■ Exercise description
Take each line containing the word "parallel" and copy it.

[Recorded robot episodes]

■ ■ ■ ■ ■

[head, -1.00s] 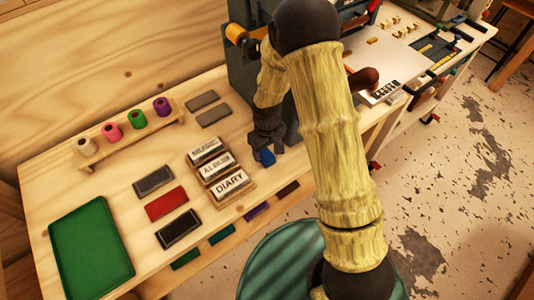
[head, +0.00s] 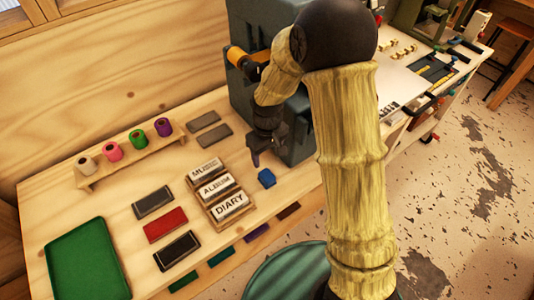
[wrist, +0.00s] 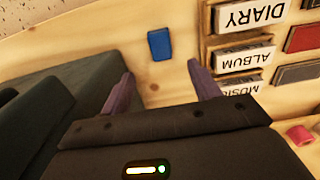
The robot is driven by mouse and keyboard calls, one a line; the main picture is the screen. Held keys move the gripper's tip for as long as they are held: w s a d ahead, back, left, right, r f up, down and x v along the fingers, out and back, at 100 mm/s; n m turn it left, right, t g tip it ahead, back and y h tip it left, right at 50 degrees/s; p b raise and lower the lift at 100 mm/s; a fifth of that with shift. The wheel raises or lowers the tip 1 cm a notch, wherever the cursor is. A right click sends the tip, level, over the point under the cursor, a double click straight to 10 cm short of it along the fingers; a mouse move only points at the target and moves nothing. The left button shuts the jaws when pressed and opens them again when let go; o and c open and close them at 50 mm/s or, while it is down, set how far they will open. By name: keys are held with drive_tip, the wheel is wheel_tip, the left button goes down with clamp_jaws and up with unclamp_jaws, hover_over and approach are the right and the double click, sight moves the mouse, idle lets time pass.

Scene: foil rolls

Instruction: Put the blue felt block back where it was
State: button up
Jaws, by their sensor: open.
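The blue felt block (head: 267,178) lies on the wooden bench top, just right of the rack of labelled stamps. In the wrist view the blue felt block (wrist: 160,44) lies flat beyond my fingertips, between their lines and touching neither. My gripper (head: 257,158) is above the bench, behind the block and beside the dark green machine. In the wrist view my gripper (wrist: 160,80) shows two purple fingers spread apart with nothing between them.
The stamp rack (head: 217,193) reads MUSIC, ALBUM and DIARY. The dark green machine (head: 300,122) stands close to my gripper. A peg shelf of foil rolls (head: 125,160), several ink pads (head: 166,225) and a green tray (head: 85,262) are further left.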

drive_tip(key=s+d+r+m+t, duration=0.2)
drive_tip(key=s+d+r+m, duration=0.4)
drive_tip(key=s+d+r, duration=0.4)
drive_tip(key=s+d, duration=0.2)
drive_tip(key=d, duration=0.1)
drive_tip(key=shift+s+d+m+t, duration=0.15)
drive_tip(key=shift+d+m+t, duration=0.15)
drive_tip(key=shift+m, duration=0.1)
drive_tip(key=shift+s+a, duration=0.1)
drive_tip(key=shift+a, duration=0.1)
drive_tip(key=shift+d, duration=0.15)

■ ■ ■ ■ ■

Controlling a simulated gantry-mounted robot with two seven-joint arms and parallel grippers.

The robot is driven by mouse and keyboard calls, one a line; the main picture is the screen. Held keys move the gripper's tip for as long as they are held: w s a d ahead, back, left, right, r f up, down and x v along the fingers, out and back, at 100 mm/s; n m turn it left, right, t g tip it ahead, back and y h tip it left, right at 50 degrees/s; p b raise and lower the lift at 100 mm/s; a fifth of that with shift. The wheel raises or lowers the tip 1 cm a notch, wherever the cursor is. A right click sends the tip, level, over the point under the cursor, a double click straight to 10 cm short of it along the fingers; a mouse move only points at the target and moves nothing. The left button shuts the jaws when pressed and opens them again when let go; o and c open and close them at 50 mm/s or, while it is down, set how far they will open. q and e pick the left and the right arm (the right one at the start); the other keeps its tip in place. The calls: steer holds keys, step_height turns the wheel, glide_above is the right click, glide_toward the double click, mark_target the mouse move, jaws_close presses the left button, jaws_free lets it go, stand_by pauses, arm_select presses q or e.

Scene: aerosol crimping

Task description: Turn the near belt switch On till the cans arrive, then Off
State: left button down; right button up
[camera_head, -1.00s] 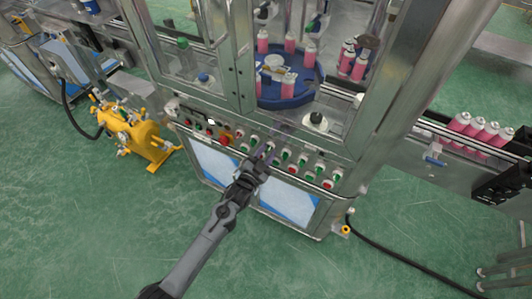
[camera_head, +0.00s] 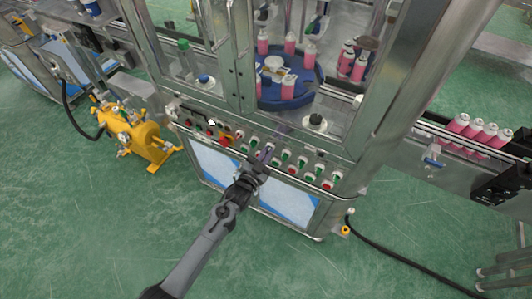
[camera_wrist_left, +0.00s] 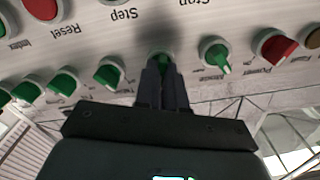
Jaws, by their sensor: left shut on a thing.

■ ■ ■ ■ ■

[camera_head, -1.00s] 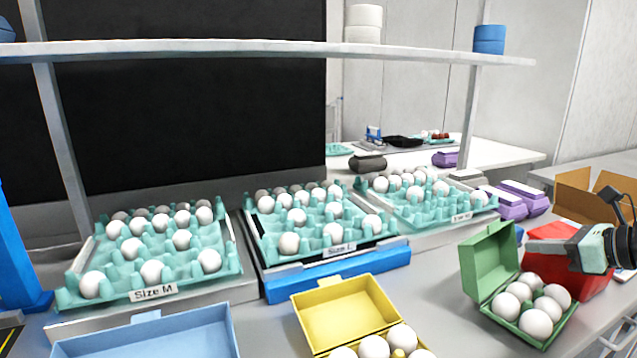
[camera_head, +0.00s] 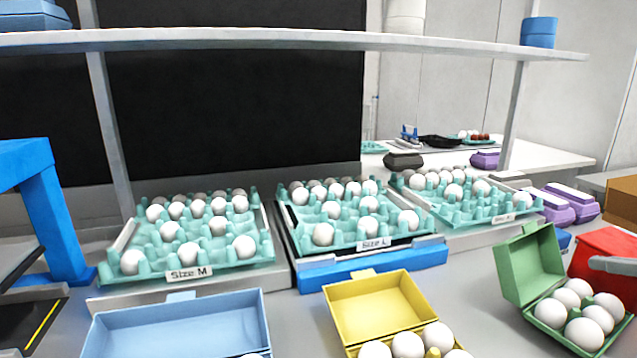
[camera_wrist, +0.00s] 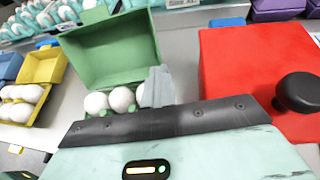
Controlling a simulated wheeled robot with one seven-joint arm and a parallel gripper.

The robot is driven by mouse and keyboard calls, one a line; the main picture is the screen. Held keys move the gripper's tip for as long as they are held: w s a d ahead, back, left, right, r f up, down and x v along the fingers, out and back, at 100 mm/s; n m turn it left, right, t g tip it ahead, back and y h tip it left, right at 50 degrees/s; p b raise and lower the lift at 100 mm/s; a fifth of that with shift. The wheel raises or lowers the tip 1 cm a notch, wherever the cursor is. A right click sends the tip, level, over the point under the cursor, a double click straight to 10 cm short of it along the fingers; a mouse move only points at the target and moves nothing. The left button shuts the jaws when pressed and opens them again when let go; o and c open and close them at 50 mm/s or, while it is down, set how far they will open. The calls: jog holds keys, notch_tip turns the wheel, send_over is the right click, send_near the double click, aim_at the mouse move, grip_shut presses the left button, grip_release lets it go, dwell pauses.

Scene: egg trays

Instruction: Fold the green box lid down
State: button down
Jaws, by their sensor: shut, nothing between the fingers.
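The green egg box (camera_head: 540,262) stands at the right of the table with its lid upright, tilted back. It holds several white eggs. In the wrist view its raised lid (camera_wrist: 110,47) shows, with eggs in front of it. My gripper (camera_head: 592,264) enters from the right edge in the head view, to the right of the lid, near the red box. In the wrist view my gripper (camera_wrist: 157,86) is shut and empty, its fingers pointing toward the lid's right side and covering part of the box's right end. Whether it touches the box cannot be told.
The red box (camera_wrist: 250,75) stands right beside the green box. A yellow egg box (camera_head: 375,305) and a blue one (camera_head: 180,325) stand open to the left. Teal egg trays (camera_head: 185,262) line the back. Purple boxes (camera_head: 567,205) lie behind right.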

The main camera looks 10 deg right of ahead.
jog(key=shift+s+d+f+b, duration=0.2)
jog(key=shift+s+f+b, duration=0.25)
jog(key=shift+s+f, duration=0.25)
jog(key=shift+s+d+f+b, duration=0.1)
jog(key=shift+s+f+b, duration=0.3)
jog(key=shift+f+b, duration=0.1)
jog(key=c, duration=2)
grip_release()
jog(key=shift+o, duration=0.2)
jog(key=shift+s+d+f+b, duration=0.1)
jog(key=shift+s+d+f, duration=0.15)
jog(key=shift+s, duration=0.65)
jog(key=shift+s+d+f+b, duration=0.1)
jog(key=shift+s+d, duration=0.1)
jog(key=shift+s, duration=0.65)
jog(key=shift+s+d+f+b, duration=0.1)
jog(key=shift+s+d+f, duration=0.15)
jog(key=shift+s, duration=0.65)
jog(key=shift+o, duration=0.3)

■ ■ ■ ■ ■

■ The output
Controlling a simulated gantry-mounted robot with two seven-joint arms and parallel grippers.
Controlling a simulated wheeled robot with one seven-joint arm and a parallel gripper.

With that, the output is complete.